Saat pendaftaran tahun ajaran baru berlangsung banyak orang tua murid yang berlomba-lomba mendaftarkan anak mereka di sekolah negeri yang dianggap terfavorit sedangkan yang sekolah swasta hanya dijadikan alternatif bagi mereka yang tidak diterima di sekolah negeri. Di Indonesia anehnya guru-gurulah yang mencari murid bukan murid yang mencari guru. Jika sekolah yang sepi peminat akhirnya sekolah tersebut ditutup.

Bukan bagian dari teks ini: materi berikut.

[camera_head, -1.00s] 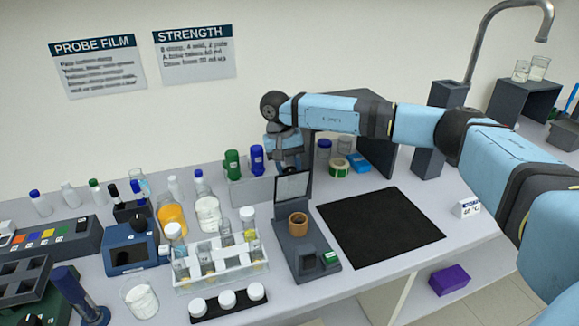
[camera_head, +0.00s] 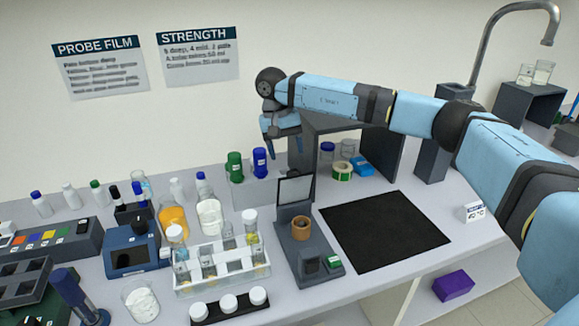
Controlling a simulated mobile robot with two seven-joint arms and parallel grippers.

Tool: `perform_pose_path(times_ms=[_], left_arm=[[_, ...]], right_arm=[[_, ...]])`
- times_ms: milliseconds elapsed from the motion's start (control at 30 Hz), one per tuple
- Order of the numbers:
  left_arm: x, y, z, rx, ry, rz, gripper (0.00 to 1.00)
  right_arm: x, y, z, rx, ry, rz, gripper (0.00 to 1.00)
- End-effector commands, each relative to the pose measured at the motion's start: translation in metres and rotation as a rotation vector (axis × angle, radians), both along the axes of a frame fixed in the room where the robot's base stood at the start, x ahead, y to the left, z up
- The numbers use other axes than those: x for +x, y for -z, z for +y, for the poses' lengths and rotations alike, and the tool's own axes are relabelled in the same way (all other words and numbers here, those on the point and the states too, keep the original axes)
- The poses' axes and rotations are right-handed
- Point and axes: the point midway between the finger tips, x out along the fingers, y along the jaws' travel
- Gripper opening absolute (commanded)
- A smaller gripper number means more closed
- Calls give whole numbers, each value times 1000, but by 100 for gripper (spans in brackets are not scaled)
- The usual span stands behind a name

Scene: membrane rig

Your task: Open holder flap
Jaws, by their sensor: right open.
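The holder (camera_head: 310,243) is a dark grey stand on the bench, left of the black mat. Its flap (camera_head: 295,190), a dark-framed pale panel, stands upright at the back of the holder. A copper-brown ring-shaped cup (camera_head: 300,228) sits on the holder in front of the flap. My right gripper (camera_head: 283,150) points down behind and above the flap, apart from it, with its jaws open and nothing seen between them. My left gripper is not in view.
A black mat (camera_head: 383,231) lies right of the holder. A clear rack (camera_head: 222,268) with vials stands to its left. Green (camera_head: 234,166) and blue (camera_head: 259,161) capped bottles stand close to my right gripper. A grey shelf (camera_head: 382,150) stands behind the mat.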

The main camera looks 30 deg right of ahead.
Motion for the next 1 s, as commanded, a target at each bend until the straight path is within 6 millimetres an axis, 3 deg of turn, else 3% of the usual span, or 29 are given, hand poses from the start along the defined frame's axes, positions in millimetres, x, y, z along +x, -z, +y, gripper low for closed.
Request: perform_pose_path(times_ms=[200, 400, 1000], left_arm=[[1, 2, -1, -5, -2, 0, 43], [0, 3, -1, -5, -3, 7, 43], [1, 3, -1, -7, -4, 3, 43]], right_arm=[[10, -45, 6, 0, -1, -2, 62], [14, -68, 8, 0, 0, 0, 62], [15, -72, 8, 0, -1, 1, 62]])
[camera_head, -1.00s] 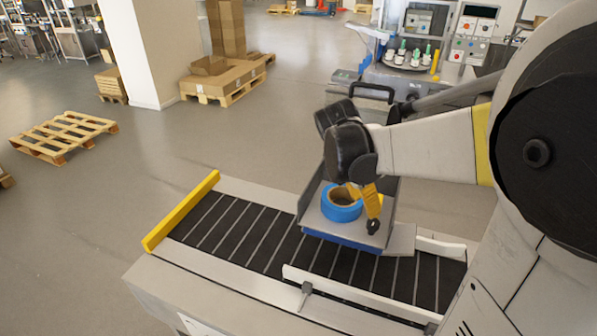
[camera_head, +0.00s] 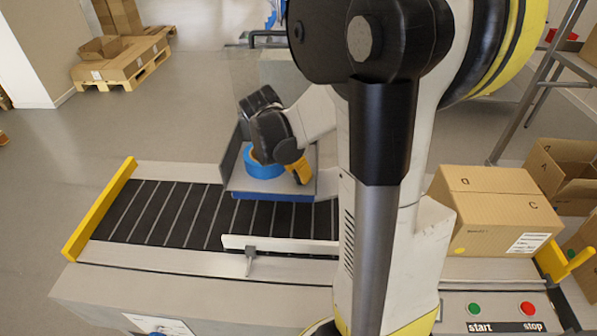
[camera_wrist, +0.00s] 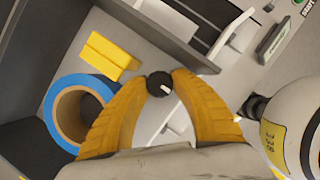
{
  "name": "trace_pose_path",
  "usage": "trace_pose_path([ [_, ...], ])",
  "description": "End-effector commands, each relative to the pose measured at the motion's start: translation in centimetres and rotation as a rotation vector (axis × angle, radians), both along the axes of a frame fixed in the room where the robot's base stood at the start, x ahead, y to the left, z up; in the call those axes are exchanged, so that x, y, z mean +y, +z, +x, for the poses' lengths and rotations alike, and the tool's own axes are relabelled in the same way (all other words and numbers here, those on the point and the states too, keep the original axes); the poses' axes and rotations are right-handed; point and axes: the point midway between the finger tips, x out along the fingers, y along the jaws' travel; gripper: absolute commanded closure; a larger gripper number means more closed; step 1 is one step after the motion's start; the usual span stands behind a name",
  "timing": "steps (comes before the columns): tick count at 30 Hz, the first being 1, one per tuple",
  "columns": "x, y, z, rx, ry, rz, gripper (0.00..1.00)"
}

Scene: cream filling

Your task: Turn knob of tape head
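The tape head (camera_head: 275,196) is a grey housing with a blue lower edge above the conveyor; in the wrist view its grey plate carries a blue tape roll (camera_wrist: 58,88). The roll also shows in the head view (camera_head: 264,169). A round black knob (camera_wrist: 159,84) with a white pointer mark is on the plate, right of the roll. My gripper (camera_wrist: 160,79) has its yellow fingertips on either side of the knob, seemingly touching it. In the head view my gripper (camera_head: 299,170) is low over the tape head, and the knob is hidden there.
The conveyor (camera_head: 160,213) runs under the tape head, with a yellow end bar (camera_head: 99,208) at left. A closed cardboard box (camera_head: 490,207) is at right, above green start (camera_head: 474,309) and red stop (camera_head: 527,308) buttons. A yellow block (camera_wrist: 108,57) is near the roll.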

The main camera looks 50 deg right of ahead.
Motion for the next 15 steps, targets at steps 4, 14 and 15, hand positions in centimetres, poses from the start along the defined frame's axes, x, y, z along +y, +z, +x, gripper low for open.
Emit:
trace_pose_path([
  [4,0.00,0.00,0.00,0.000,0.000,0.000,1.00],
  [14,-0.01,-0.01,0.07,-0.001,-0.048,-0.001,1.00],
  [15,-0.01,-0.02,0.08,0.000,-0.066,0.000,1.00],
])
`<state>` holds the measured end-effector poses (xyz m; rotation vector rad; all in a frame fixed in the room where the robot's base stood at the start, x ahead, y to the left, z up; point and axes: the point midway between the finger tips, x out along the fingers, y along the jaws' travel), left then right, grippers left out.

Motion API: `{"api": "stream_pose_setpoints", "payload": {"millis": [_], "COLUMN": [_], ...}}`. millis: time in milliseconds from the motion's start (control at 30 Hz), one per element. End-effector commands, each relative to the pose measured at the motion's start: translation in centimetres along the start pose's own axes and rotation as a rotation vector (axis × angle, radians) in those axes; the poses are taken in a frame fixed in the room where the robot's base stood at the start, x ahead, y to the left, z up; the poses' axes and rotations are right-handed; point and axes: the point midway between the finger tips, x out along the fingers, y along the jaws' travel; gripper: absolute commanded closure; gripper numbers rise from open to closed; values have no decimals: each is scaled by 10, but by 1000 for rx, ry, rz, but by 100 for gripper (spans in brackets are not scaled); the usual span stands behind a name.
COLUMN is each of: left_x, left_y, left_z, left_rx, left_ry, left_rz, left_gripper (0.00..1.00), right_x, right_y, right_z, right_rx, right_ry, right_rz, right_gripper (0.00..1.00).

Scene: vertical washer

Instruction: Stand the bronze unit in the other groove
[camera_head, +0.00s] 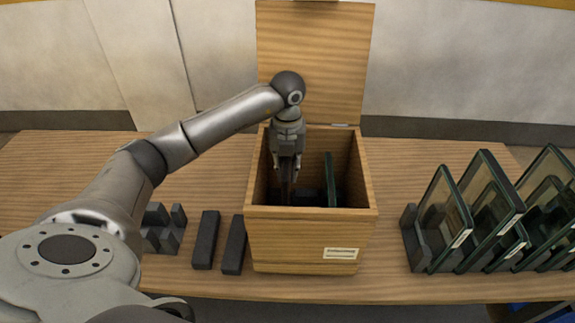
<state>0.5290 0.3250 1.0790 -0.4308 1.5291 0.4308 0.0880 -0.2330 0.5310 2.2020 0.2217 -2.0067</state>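My left gripper (287,170) points down into the open wooden box (310,235), on the left side of its inside. It appears shut on a thin, dark brown upright slab, which looks like the bronze unit (286,190) seen edge-on. The slab's lower end is in the shadow of the box, so I cannot tell if it touches the bottom or sits in a groove. A dark green-edged panel (330,180) stands upright inside the box, right of the gripper and apart from it. The grooves are hidden in shadow. My right gripper is not in view.
The box's lid (315,60) stands open at the back. Several glass panels (486,205) stand in a dark rack (411,240) at the right. Two dark bars (206,240) (234,245) and a dark slotted block (162,228) lie left of the box.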

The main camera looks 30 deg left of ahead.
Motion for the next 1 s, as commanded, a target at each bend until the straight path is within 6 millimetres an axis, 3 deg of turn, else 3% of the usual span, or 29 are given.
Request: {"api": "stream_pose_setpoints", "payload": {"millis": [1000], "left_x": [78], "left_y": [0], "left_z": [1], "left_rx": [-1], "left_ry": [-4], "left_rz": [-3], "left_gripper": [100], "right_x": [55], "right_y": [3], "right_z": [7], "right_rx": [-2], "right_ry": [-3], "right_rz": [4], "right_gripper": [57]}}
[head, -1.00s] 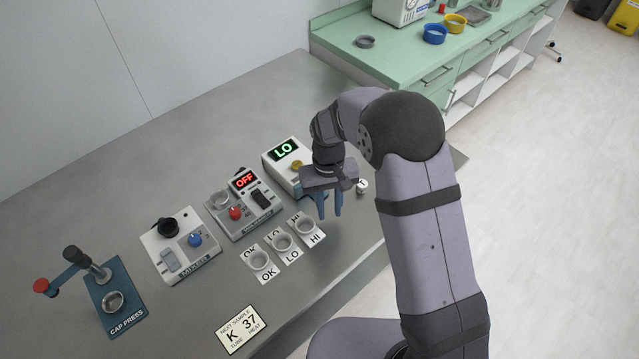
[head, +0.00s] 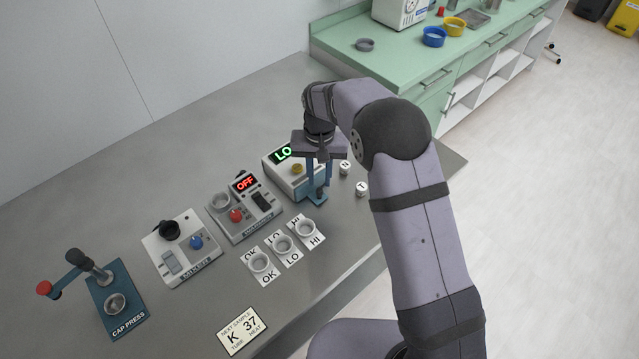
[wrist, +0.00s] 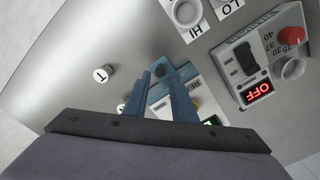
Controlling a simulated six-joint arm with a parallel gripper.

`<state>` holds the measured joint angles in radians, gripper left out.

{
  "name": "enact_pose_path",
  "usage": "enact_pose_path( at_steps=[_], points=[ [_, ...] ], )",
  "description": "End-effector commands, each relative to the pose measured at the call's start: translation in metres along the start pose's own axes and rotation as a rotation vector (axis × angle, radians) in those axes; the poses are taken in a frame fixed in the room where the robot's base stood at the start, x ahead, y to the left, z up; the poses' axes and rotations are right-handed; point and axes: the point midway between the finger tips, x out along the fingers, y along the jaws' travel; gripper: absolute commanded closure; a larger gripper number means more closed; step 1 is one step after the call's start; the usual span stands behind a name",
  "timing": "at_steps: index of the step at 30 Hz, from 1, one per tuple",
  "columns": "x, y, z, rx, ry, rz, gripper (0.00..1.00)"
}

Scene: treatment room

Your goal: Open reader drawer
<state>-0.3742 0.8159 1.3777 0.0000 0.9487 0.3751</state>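The reader (head: 279,172) is a pale box with a green LO display and a yellow button. It stands on the grey bench, partly hidden behind my gripper. Its blue drawer part (head: 317,200) shows low at the front, near my fingertips. The same blue part (wrist: 184,72) lies beyond the fingers in the wrist view, with a dark round spot near the fingertips. My gripper (head: 319,187) points down at the reader's front, its two blue fingers apart. It also shows in the wrist view (wrist: 160,76). I cannot tell whether the fingers touch the drawer.
White caps marked N (head: 345,167) and T (head: 361,189) stand right of the gripper. An OFF-display device (head: 243,208) and a mixer (head: 181,248) stand to the left. Several ring holders (head: 284,244) lie in front. A cap press (head: 115,300) is far left.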

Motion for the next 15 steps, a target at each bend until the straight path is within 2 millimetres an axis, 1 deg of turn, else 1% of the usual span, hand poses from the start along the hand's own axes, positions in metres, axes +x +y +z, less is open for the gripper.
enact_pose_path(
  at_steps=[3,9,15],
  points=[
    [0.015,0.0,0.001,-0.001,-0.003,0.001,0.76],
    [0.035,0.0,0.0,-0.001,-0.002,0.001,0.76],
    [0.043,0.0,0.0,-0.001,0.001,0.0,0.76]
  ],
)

Banyak orang tua yang menganggap jika anak yang bersekolah di sekolah favorit mereka akan menjadi berhasil dan berprestasi nantinya dan berakhlak baik karena murid yang berada di sekolah favorit muridnya pandai-pandai dan baik-baik. Padahal yang menentukan keberhasilan seorang anak bukanlah sekolah tersebut melainkan anak itu sendiri. Namun karena di sekolah favorit banyak anak yang berprestasi akhirnya sekolah tersebutlah yang hanya numpang kepopuleran prestasi anak tersebut. Padahal sejatinya sekolah hanyalah sebagai fasilitator anak tersebut untuk bisa meraih prestasi tersebut. Hal ini tentu saja membuat peserta didik menjadi korban dari bisnis yang dilakukan sekolah maupun oleh orang tua. Karena orang tua yang anaknya berhasil diterima di sekolah negeri terfavorit mereka akan berbangga hati padahal belum tentu anak tersebut sependapat dengan keinginan orang tua mereka. Bisa saja anak menginginkan sekolah ini, namun karena orang tua ingin bisa dipandang terhormat maka anak tersebut disekolahkan di sekolah yang terfavorit.
Mungkin itulah bobroknya sistem pendidikan Indonesia saat ini. Berkaitan dengan masalah pendidikan yang lain akan dibahas di artikel yang lain.